"""
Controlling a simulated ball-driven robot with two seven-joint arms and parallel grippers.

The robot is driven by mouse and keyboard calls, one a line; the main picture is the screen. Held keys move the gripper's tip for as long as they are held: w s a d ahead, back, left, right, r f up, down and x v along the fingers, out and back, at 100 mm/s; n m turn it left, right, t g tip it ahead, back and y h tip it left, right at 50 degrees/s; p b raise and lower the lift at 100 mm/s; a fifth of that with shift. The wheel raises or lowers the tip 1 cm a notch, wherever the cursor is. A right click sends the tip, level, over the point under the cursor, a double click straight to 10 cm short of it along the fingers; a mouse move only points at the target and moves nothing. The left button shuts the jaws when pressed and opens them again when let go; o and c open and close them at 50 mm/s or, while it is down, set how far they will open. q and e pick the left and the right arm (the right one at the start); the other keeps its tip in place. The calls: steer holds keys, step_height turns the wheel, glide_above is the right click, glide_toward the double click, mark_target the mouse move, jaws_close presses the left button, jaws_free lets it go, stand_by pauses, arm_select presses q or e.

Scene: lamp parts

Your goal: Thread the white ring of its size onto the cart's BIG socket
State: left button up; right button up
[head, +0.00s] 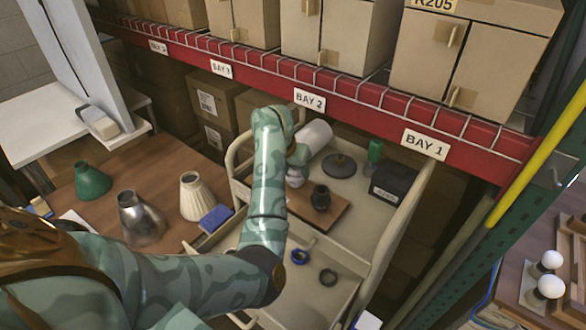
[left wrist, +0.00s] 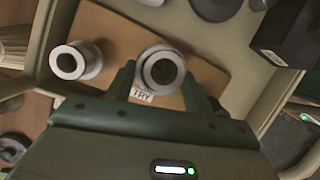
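A dark round centre shows through the ring. Whether the ring touches the socket cannot be seen. A second upright pale cylinder (left wrist: 75,60) with a dark hole stands to the left. My right gripper is not in view.
The cart's top tray also carries a white roll (head: 315,137), a dark disc (head: 339,165), a green bottle (head: 375,150) and a black box (head: 393,182). Lampshades (head: 142,218) stand at left.

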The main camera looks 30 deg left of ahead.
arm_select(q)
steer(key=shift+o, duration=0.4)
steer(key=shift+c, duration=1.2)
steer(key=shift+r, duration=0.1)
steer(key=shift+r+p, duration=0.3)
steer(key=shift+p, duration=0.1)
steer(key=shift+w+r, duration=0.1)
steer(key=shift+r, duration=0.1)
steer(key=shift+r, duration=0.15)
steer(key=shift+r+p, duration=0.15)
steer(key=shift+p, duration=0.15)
"""
(Exercise aim):
Return the full material word for word. Do not include the pictures.

(Result of the exercise):
Controlling a simulated ball-driven robot with two seven-joint arms and parallel grippers.

The robot is driven by mouse and keyboard calls, one a line; the main picture is the screen. Held keys move the gripper's tip for as long as they are held: w s a d ahead, back, left, right, r f up, down and x v along the fingers, out and back, at 100 mm/s; n m turn it left, right, t g tip it ahead, back and y h tip it left, right at 50 degrees/s; p b raise and lower the lift at 100 mm/s; a fifth of that with shift. The wheel raises or lowers the tip 1 cm a notch, wherever the cursor is. A right click sends the tip, level, over the point under the cursor, a double click straight to 10 cm short of it along the fingers; a mouse move only points at the target and moves nothing. The left button shuts the jaws when pressed and opens them again when let go; o and c open and close them at 50 mm/s or, while it is down, set how far they will open. q and e pick the left and the right arm (the right one at the start); the other keeps its tip in place. The calls: steer holds keys, step_height turns the wheel, glide_above is the right click, glide_toward the double click, mark_target the mouse move, jaws_close presses the left button, jaws_free lets it go, stand_by pauses, arm_select presses q or e.

Scene: lamp parts

Your goal: Thread the white ring of its size onto the cart's BIG socket
State: left button up; right button up
[head, +0.00s] 
[left wrist, +0.00s] 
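A dark round centre shows through the ring. Whether the ring touches the socket cannot be seen. A second upright pale cylinder (left wrist: 75,60) with a dark hole stands to the left. My right gripper is not in view.
The cart's top tray also carries a white roll (head: 315,137), a dark disc (head: 339,165), a green bottle (head: 375,150) and a black box (head: 393,182). Lampshades (head: 142,218) stand at left.

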The main camera looks 30 deg left of ahead.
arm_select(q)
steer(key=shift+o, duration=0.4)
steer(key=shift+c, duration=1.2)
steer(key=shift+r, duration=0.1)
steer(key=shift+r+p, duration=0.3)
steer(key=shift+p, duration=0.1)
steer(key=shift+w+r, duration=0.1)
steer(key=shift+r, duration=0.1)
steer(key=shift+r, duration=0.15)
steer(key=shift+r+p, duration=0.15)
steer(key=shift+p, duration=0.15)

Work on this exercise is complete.